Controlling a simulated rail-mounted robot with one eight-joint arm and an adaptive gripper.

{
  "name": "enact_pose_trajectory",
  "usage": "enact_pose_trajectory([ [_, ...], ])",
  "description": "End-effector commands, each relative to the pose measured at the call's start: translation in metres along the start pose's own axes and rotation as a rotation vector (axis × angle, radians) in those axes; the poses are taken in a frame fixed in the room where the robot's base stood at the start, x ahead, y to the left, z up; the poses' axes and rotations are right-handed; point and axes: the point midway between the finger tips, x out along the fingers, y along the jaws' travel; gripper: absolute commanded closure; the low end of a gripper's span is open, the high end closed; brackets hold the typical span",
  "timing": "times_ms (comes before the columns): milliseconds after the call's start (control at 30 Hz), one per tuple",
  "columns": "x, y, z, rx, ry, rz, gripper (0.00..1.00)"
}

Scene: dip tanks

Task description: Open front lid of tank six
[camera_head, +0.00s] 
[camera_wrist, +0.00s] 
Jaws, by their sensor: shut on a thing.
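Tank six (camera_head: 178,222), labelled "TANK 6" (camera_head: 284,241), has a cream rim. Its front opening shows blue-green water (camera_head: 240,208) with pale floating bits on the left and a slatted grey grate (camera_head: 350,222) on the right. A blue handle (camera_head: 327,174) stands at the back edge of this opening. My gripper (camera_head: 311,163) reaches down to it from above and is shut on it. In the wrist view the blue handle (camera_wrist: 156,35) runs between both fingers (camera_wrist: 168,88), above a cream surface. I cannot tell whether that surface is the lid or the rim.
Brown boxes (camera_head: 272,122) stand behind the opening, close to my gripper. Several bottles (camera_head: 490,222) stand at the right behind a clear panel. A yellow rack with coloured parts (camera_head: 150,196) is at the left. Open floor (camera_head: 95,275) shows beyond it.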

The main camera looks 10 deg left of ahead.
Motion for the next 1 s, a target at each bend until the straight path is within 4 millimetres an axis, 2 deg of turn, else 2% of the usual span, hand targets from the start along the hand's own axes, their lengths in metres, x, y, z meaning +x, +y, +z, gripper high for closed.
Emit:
- - - -
* Aim of the task: Copy, please, exactly the lines that start at the first line of the data and end at the line containing "[camera_wrist, +0.00s]", both kept and no others.

* Problem solution:
Controlling a simulated rail-mounted robot with one eight-joint arm and an adaptive gripper.

{
  "name": "enact_pose_trajectory",
  "usage": "enact_pose_trajectory([ [_, ...], ])",
  "description": "End-effector commands, each relative to the pose measured at the call's start: translation in metres along the start pose's own axes and rotation as a rotation vector (axis × angle, radians) in those axes; the poses are taken in a frame fixed in the room where the robot's base stood at the start, x ahead, y to the left, z up; the poses' axes and rotations are right-handed; point and axes: the point midway between the finger tips, x out along the fingers, y along the jaws' travel; gripper: absolute commanded closure; the low end of a gripper's span is open, the high end closed; brackets hold the typical span",
  "timing": "times_ms (comes before the columns): milliseconds after the call's start (control at 30 Hz), one per tuple",
  "columns": "x, y, z, rx, ry, rz, gripper (0.00..1.00)"
}

Scene: dip tanks

Task description: Open front lid of tank six
[camera_head, +0.00s] 
[camera_wrist, +0.00s] 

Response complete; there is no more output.